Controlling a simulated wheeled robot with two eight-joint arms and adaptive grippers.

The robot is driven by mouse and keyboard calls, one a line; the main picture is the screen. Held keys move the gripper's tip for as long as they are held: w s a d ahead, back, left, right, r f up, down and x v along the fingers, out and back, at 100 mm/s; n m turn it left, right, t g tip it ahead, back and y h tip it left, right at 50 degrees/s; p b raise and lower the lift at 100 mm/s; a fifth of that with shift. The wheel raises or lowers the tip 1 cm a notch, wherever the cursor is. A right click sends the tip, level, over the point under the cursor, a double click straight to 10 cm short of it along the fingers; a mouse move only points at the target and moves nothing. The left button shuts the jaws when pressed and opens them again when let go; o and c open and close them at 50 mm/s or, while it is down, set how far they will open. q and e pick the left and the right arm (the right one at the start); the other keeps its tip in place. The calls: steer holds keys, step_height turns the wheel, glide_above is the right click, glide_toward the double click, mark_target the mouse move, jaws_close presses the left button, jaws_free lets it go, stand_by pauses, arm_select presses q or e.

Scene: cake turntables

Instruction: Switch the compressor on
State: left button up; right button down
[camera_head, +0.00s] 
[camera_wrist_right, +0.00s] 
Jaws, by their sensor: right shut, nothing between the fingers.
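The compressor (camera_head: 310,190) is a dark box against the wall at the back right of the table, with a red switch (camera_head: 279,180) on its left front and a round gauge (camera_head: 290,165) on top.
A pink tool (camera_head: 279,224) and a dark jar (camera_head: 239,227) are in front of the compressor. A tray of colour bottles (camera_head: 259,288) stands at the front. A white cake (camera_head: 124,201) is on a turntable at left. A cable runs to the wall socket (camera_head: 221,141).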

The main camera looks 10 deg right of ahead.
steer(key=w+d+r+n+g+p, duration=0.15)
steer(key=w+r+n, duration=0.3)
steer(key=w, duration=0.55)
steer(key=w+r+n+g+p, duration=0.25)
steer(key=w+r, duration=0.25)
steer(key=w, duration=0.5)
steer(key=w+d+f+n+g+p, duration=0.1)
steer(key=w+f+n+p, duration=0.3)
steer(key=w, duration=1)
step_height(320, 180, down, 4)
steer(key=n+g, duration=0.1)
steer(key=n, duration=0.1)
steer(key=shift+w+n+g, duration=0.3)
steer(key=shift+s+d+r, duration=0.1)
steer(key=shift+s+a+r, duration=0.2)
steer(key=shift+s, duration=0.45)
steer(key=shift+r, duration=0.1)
::::::::
Scan the listing above for the word "button" and show each line where it is found.

--- IN RESPONSE ---
The robot is driven by mouse and keyboard calls, one a line; the main picture is the screen. Held keys move the gripper's tip for as long as they are held: w s a d ahead, back, left, right, r f up, down and x v along the fingers, out and back, at 100 mm/s; n m turn it left, right, t g tip it ahead, back and y h tip it left, right at 50 degrees/s; p b raise and lower the lift at 100 mm/s; a fifth of that with shift. The wheel raises or lowers the tip 1 cm a notch, wherever the cursor is. A right click sends the tip, level, over the point under the cursor, a double click straight to 10 cm short of it along the fingers; a mouse move only points at the target and moves nothing. The left button shuts the jaws when pressed and opens them again when let go; o and c open and close them at 50 mm/s or, while it is down, set how far they will open. q and e pick the left and the right arm (the right one at the start); the other keeps its tip in place. The calls: steer holds keys, step_height turns the wheel, glide_above is the right click, glide_toward the double click, mark_target the mouse move, jaws_close presses the left button, jaws_free lets it go, stand_by pauses, arm_select presses q or e.
State: left button up; right button down

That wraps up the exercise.